Given data –
++++++++

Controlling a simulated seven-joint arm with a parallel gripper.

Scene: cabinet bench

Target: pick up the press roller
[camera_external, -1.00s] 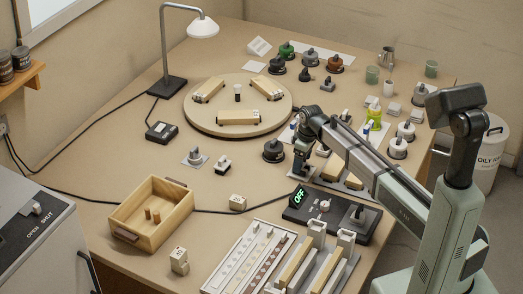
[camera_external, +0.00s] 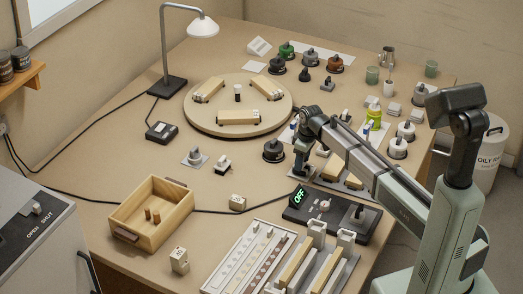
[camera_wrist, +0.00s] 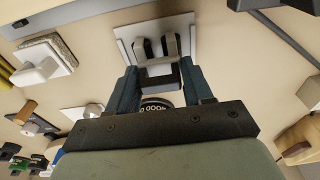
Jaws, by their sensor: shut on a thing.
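My gripper (camera_wrist: 162,84) points down at the bench, with a blue-grey finger on either side of a dark block. This dark piece, with two dark uprights and a pale grey part between them, looks like the press roller (camera_wrist: 158,70). My gripper is shut on it. A pale square plate (camera_wrist: 122,36) lies just beyond it; I cannot tell whether the roller touches it. In the outside view my gripper (camera_external: 300,173) is low over the bench behind the control box, and the roller is too small to make out there. A round dark piece with white lettering (camera_wrist: 155,104) shows between the fingers, partly hidden.
The control box (camera_external: 295,214) reading OFF stands close in front of my gripper. A black knobbed pot (camera_external: 273,151) stands to its left, and the round turntable (camera_external: 195,115) is farther back. A wooden box (camera_external: 181,222) is at the front left.

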++++++++

Problem details – Omit the pictures and output all of the other material exactly.

Correct response –
Controlling a simulated seven-joint arm with a parallel gripper.

Scene: cabinet bench

Target: pick up the press roller
[camera_external, -1.00s] 
[camera_external, +0.00s] 
[camera_wrist, +0.00s] 
Jaws, by their sensor: shut on a thing.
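My gripper (camera_wrist: 162,84) points down at the bench, with a blue-grey finger on either side of a dark block. This dark piece, with two dark uprights and a pale grey part between them, looks like the press roller (camera_wrist: 158,70). My gripper is shut on it. A pale square plate (camera_wrist: 122,36) lies just beyond it; I cannot tell whether the roller touches it. In the outside view my gripper (camera_external: 300,173) is low over the bench behind the control box, and the roller is too small to make out there. A round dark piece with white lettering (camera_wrist: 155,104) shows between the fingers, partly hidden.
The control box (camera_external: 295,214) reading OFF stands close in front of my gripper. A black knobbed pot (camera_external: 273,151) stands to its left, and the round turntable (camera_external: 195,115) is farther back. A wooden box (camera_external: 181,222) is at the front left.

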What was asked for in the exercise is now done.